The Thrill of Love, ImpAct on tour

prompt impact 1IMPACT’S spring tour 2015, of Amanda Whittington’s play about Ruth Ellis, The Thrill of Love, opened at The Hub in Verwood on Saturday.

Whittington is the most frequently performed female playwright in the country, but her works don’t make national headlines.

Based in Nottingham, where she trained as a journalist, her plays are full of women. Several have been performed in the south west, including Be My Baby at Salisbury, The Wills Girls at Bristol and most recently Ladies Day, also at Salisbury. None are musicals, but all have a strong musical backdrop and concentrate on aspiration.

In The Thrill of Love, two young women want to be famous, and both end up dead.

The story of Ruth Ellis, the last woman to be hanged in England, is familiar. She shot her womanising lover at close range, admitted her guilt, and was despatched by Albert Pierrepoint at the age of 28.

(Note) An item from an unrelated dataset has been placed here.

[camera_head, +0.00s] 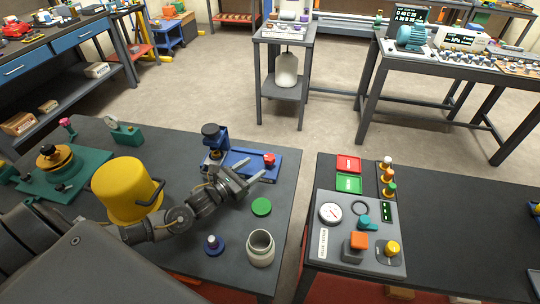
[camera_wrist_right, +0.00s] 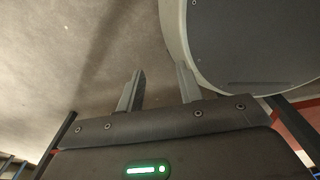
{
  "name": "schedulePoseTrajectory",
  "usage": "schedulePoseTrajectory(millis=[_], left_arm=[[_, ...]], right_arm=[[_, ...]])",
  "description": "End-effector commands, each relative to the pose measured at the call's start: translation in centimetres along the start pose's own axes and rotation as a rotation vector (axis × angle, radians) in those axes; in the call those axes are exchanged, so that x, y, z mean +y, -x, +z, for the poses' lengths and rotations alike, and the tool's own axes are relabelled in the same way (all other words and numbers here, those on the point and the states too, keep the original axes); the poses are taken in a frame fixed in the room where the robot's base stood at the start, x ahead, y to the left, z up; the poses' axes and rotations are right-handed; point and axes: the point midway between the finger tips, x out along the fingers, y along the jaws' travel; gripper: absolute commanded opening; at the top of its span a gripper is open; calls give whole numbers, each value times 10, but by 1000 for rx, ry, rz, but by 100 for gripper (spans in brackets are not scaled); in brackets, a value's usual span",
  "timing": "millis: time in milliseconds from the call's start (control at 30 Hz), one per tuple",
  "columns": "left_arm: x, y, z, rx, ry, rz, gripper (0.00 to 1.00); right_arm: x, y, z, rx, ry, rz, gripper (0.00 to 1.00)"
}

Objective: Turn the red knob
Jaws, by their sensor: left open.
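The red knob (camera_head: 269,160) stands at the right end of a blue fixture (camera_head: 240,159) on the left dark table. The fixture has a dark blue clamp-like post (camera_head: 214,138) at its left. My left gripper (camera_head: 253,169) is open just left of and in front of the red knob, its fingers pointing toward it. I cannot tell whether a finger touches the knob. My right gripper (camera_wrist_right: 161,70) shows in the right wrist view with its two fingers apart and nothing between them. The red knob is not in that view.
A yellow pot (camera_head: 128,190) stands beside my left arm. A grey control panel (camera_head: 330,250) sits on the right table, across a gap.

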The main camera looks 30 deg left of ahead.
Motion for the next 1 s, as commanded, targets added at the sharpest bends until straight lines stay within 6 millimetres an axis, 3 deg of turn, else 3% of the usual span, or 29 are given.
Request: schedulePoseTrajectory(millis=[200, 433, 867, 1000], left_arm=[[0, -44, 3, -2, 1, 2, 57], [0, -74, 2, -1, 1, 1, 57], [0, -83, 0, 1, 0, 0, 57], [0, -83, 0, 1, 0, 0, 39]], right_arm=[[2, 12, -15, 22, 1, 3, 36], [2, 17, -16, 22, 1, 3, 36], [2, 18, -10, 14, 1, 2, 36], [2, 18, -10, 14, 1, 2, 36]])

Whittington’s play is told in flashback. A police inspector, responsible for finding out more about the events leading up to the shooting, meets the people involved and they tell their stories.

Patricia Richardson’s intense and insightful production, played out on a set of nightclub reds and glittering glass with Billie Holiday in the background, brings the London nightlife of the 1950s to visceral life.

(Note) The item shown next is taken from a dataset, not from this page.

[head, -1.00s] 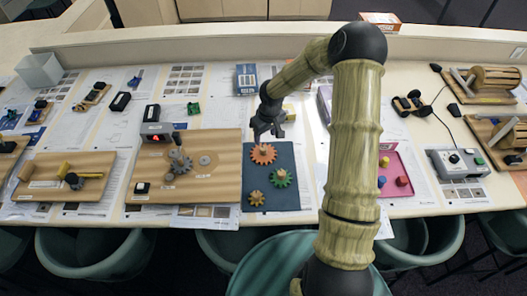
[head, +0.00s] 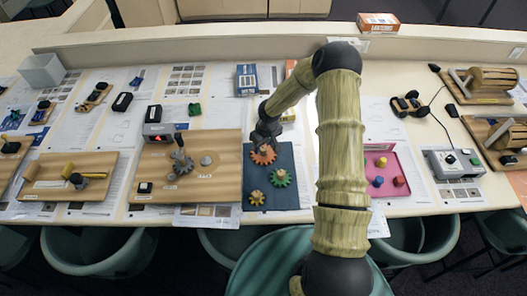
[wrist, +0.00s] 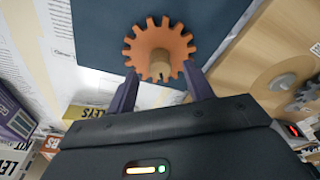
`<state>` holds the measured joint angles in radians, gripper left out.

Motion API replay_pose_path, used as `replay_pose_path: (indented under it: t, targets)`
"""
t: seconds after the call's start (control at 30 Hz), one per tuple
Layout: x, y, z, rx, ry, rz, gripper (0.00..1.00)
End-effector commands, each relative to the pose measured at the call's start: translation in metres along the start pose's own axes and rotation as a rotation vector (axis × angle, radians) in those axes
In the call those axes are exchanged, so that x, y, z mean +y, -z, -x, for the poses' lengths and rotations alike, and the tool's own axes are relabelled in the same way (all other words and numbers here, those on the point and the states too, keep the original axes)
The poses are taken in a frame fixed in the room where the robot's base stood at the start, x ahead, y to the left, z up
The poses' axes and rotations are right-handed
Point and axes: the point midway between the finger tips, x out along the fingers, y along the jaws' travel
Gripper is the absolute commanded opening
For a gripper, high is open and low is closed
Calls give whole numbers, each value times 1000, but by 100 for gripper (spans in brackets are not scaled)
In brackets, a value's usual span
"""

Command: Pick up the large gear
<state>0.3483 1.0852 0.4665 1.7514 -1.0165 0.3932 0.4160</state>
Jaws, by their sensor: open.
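The large gear (head: 264,156) is orange with a light wooden hub and lies flat near the back of a dark blue mat (head: 290,196). It also shows in the wrist view (wrist: 150,46), its hub standing up toward me. My gripper (head: 266,140) is at the gear, just above its far side. In the wrist view my gripper (wrist: 160,82) is open, with one finger on each side of the hub near the gear's rim. I cannot tell whether the fingers touch the gear.
A wooden gear board (head: 215,180) stands close on the left. A pink tray (head: 380,160) with coloured pieces is on the right. Boxes (head: 247,80) stand behind.

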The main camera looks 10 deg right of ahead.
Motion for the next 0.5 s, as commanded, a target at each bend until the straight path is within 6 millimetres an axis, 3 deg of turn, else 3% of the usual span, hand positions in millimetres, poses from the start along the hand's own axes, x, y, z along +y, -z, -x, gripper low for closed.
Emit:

Nightclub manager Sylvia Shaw (a complex performance by Louise Thomas) has an almost maternal concern for her “girls” and Ruth is her favourite. But try as she may to help this single mother to a career, Ruth’s passion for David Blakeley is inescapable.

Her best friend was Valerie Mewes, who changed her name to Vickie Martin and claimed friendship with screen stars of the time. She died in an unexplained car accident weeks before Ellis’s murderous exploit in Hampstead.

Harriet Snell plays Ruth with all the brittle desperation and cold calm of this unfortunate woman, and Laura Giselle Hardie is Vickie, determined, glamorous and reckless.

There’s a terrific performance by Tiffany Hannam-Daniels as the cleaner at the club, and the faultless cast is completed by Stewart Barlow as the policeman.

Touring to different venues is bound to throw up glitches, and here the music was sometimes too loud, obliterating the voices for a few moments. But it’s a minor point.

Performances continue at Wim­borne Tivoli on Sunday 22nd March, the Regent Centre in Christchurch on Tuesday 24th, the Mowlem Theatre in Swanage on Thursday 26th  and The Exchange at Sturmin­ster New­ton on Sunday 29th March.